Retype the listing that follows, word for word.
------------------------------
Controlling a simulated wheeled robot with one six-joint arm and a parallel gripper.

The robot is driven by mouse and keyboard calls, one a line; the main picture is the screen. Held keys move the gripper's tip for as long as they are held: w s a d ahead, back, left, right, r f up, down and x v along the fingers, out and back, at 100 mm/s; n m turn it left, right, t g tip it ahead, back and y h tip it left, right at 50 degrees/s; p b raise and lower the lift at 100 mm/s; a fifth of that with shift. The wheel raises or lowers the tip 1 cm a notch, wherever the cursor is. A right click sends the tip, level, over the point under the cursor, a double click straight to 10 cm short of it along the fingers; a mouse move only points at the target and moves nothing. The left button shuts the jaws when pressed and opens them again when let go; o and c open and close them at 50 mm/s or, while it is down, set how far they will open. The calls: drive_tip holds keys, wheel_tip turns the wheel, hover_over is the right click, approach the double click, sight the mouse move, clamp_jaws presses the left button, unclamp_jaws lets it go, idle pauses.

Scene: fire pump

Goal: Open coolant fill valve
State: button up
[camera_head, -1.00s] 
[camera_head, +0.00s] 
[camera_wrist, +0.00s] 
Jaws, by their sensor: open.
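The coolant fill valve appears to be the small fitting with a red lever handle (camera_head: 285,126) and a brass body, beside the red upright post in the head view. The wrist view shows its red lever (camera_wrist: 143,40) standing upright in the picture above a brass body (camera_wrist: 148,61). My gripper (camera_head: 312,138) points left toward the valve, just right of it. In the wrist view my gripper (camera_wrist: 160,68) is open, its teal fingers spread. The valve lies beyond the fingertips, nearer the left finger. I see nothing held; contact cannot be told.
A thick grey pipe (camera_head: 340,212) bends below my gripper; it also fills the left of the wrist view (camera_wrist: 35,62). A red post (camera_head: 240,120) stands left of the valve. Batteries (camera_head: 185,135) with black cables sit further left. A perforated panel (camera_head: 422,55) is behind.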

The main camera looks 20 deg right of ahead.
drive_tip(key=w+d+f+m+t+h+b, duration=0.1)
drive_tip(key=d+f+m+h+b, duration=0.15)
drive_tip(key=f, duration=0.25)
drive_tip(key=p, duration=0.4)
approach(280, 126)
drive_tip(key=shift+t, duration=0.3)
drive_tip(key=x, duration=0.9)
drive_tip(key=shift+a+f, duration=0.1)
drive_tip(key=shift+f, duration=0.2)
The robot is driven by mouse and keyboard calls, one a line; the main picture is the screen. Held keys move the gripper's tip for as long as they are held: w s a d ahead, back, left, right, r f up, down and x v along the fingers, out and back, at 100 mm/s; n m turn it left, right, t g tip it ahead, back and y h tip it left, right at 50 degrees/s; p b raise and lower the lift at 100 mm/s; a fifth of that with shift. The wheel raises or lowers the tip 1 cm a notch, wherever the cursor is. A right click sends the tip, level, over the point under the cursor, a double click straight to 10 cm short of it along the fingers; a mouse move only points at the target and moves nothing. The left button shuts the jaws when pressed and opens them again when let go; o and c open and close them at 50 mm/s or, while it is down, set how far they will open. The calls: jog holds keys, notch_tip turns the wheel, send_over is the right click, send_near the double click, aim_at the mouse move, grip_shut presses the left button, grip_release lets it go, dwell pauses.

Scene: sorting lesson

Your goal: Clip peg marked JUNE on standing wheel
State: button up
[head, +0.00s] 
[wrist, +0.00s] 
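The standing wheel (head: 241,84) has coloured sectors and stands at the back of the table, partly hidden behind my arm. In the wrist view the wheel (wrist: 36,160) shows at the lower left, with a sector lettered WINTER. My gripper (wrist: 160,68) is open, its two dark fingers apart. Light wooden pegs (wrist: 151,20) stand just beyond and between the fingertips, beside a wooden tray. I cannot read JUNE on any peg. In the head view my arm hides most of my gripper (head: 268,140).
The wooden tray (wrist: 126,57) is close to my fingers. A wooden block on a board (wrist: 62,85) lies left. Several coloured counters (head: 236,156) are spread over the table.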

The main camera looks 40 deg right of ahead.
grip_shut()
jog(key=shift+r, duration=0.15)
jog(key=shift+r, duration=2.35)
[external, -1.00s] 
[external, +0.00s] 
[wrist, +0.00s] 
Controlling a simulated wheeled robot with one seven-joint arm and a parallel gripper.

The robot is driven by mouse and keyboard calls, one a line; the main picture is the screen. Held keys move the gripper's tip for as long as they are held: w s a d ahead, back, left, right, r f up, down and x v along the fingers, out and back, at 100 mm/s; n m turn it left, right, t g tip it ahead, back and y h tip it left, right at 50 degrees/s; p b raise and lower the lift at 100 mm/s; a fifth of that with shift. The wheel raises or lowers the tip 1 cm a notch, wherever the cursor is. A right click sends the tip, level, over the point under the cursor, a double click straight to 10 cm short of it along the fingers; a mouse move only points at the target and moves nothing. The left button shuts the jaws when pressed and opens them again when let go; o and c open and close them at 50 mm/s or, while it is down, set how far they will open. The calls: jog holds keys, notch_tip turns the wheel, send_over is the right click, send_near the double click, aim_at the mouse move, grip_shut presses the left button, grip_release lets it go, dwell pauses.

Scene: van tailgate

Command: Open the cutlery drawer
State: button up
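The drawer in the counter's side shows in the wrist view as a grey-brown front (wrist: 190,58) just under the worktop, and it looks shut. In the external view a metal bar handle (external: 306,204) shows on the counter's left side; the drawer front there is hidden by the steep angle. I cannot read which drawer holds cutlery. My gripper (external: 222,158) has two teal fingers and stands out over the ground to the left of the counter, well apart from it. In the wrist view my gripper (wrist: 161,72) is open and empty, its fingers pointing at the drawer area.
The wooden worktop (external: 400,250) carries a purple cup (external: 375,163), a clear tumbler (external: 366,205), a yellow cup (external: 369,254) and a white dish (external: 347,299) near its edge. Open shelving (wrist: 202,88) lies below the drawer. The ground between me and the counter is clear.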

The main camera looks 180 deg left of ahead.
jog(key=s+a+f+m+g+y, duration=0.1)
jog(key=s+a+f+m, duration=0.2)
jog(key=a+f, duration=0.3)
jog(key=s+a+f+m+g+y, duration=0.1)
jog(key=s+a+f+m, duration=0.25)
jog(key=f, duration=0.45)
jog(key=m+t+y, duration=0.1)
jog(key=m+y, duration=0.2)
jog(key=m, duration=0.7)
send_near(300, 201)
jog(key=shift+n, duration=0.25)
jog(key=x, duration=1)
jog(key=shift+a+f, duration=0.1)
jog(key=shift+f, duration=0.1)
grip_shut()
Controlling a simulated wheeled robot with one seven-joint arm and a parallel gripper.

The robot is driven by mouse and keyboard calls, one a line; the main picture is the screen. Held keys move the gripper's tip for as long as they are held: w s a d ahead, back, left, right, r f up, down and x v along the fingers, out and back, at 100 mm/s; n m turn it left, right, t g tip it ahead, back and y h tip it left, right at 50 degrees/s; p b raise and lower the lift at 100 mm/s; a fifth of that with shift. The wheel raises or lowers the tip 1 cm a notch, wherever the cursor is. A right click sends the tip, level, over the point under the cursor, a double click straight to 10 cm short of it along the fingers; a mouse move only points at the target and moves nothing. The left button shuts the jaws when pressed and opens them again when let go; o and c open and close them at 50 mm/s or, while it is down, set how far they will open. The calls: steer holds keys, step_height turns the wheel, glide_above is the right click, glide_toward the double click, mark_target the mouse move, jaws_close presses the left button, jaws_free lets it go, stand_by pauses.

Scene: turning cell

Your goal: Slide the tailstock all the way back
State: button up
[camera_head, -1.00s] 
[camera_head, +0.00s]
------------------------------
**Result for this exercise:**
Controlling a simulated wheeled robot with one six-joint arm and a parallel gripper.

The robot is driven by mouse and keyboard calls, one a line; the main picture is the screen. Held keys move the gripper's tip for as long as they are held: w s a d ahead, back, left, right, r f up, down and x v along the fingers, out and back, at 100 mm/s; n m turn it left, right, t g tip it ahead, back and y h tip it left, right at 50 degrees/s; p b raise and lower the lift at 100 mm/s; a fifth of that with shift. The wheel raises or lowers the tip 1 cm a notch, wherever the cursor is. A right click sends the tip, level, over the point under the cursor, a double click straight to 10 cm short of it along the fingers; a mouse move only points at the target and moves nothing. The left button shuts the jaws when pressed and opens them again when let go; o and c open and close them at 50 mm/s or, while it is down, set how far they will open. The calls: drive_tip holds keys, wheel_tip turns the wheel, hover_over is the right click, approach the double click, sight the mouse move, clamp_jaws presses the left button, unclamp_jaws lets it go, idle pauses.

Scene: fire pump

Goal: Open coolant fill valve
State: button up
[camera_head, -1.00s] 
[camera_head, +0.00s] 
[camera_wrist, +0.00s] 
Jaws, by their sensor: open.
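The coolant fill valve appears to be the small fitting with a red lever handle (camera_head: 285,126) and a brass body, beside the red upright post in the head view. The wrist view shows its red lever (camera_wrist: 143,40) standing upright in the picture above a brass body (camera_wrist: 148,61). My gripper (camera_head: 312,138) points left toward the valve, just right of it. In the wrist view my gripper (camera_wrist: 160,68) is open, its teal fingers spread. The valve lies beyond the fingertips, nearer the left finger. I see nothing held; contact cannot be told.
A thick grey pipe (camera_head: 340,212) bends below my gripper; it also fills the left of the wrist view (camera_wrist: 35,62). A red post (camera_head: 240,120) stands left of the valve. Batteries (camera_head: 185,135) with black cables sit further left. A perforated panel (camera_head: 422,55) is behind.

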The main camera looks 20 deg right of ahead.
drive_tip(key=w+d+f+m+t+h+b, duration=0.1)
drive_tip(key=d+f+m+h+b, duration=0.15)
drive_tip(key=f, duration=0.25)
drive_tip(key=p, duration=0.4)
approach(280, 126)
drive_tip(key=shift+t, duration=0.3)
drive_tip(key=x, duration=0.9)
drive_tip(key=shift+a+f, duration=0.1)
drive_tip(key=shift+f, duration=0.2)
The robot is driven by mouse and keyboard calls, one a line; the main picture is the screen. Held keys move the gripper's tip for as long as they are held: w s a d ahead, back, left, right, r f up, down and x v along the fingers, out and back, at 100 mm/s; n m turn it left, right, t g tip it ahead, back and y h tip it left, right at 50 degrees/s; p b raise and lower the lift at 100 mm/s; a fifth of that with shift. The wheel raises or lowers the tip 1 cm a notch, wherever the cursor is. A right click sends the tip, level, over the point under the cursor, a double click straight to 10 cm short of it along the fingers; a mouse move only points at the target and moves nothing. The left button shuts the jaws when pressed and opens them again when let go; o and c open and close them at 50 mm/s or, while it is down, set how far they will open. The calls: jog holds keys, notch_tip turns the wheel, send_over is the right click, send_near the double click, aim_at the mouse move, grip_shut presses the left button, grip_release lets it go, dwell pauses.

Scene: sorting lesson

Your goal: Clip peg marked JUNE on standing wheel
State: button up
[head, +0.00s] 
[wrist, +0.00s] 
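The standing wheel (head: 241,84) has coloured sectors and stands at the back of the table, partly hidden behind my arm. In the wrist view the wheel (wrist: 36,160) shows at the lower left, with a sector lettered WINTER. My gripper (wrist: 160,68) is open, its two dark fingers apart. Light wooden pegs (wrist: 151,20) stand just beyond and between the fingertips, beside a wooden tray. I cannot read JUNE on any peg. In the head view my arm hides most of my gripper (head: 268,140).
The wooden tray (wrist: 126,57) is close to my fingers. A wooden block on a board (wrist: 62,85) lies left. Several coloured counters (head: 236,156) are spread over the table.

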The main camera looks 40 deg right of ahead.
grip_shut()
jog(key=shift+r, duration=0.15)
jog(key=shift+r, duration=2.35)
[external, -1.00s] 
[external, +0.00s] 
[wrist, +0.00s] 
Controlling a simulated wheeled robot with one seven-joint arm and a parallel gripper.

The robot is driven by mouse and keyboard calls, one a line; the main picture is the screen. Held keys move the gripper's tip for as long as they are held: w s a d ahead, back, left, right, r f up, down and x v along the fingers, out and back, at 100 mm/s; n m turn it left, right, t g tip it ahead, back and y h tip it left, right at 50 degrees/s; p b raise and lower the lift at 100 mm/s; a fifth of that with shift. The wheel raises or lowers the tip 1 cm a notch, wherever the cursor is. A right click sends the tip, level, over the point under the cursor, a double click straight to 10 cm short of it along the fingers; a mouse move only points at the target and moves nothing. The left button shuts the jaws when pressed and opens them again when let go; o and c open and close them at 50 mm/s or, while it is down, set how far they will open. The calls: jog holds keys, notch_tip turns the wheel, send_over is the right click, send_near the double click, aim_at the mouse move, grip_shut presses the left button, grip_release lets it go, dwell pauses.

Scene: van tailgate

Command: Open the cutlery drawer
State: button up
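The drawer in the counter's side shows in the wrist view as a grey-brown front (wrist: 190,58) just under the worktop, and it looks shut. In the external view a metal bar handle (external: 306,204) shows on the counter's left side; the drawer front there is hidden by the steep angle. I cannot read which drawer holds cutlery. My gripper (external: 222,158) has two teal fingers and stands out over the ground to the left of the counter, well apart from it. In the wrist view my gripper (wrist: 161,72) is open and empty, its fingers pointing at the drawer area.
The wooden worktop (external: 400,250) carries a purple cup (external: 375,163), a clear tumbler (external: 366,205), a yellow cup (external: 369,254) and a white dish (external: 347,299) near its edge. Open shelving (wrist: 202,88) lies below the drawer. The ground between me and the counter is clear.

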The main camera looks 180 deg left of ahead.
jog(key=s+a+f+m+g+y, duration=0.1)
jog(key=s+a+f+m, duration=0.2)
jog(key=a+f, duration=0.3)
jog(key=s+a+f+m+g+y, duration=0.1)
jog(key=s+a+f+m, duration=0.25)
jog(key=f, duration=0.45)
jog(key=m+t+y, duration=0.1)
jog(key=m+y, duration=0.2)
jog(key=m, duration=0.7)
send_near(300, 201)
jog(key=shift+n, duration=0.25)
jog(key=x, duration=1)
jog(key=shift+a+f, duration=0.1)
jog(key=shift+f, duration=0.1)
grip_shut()
Controlling a simulated wheeled robot with one seven-joint arm and a parallel gripper.

The robot is driven by mouse and keyboard calls, one a line; the main picture is the screen. Held keys move the gripper's tip for as long as they are held: w s a d ahead, back, left, right, r f up, down and x v along the fingers, out and back, at 100 mm/s; n m turn it left, right, t g tip it ahead, back and y h tip it left, right at 50 degrees/s; p b raise and lower the lift at 100 mm/s; a fifth of that with shift. The wheel raises or lowers the tip 1 cm a notch, wherever the cursor is. A right click sends the tip, level, over the point under the cursor, a double click straight to 10 cm short of it along the fingers; a mouse move only points at the target and moves nothing. The left button shuts the jaws when pressed and opens them again when let go; o and c open and close them at 50 mm/s or, while it is down, set how far they will open. The calls: steer holds keys, step_height turns the wheel, glide_above is the right click, glide_toward the double click, mark_target the mouse move, jaws_close presses the left button, jaws_free lets it go, stand_by pauses.

Scene: turning cell

Your goal: Slide the tailstock all the way back
State: button up
[camera_head, -1.00s] 
[camera_head, +0.00s]

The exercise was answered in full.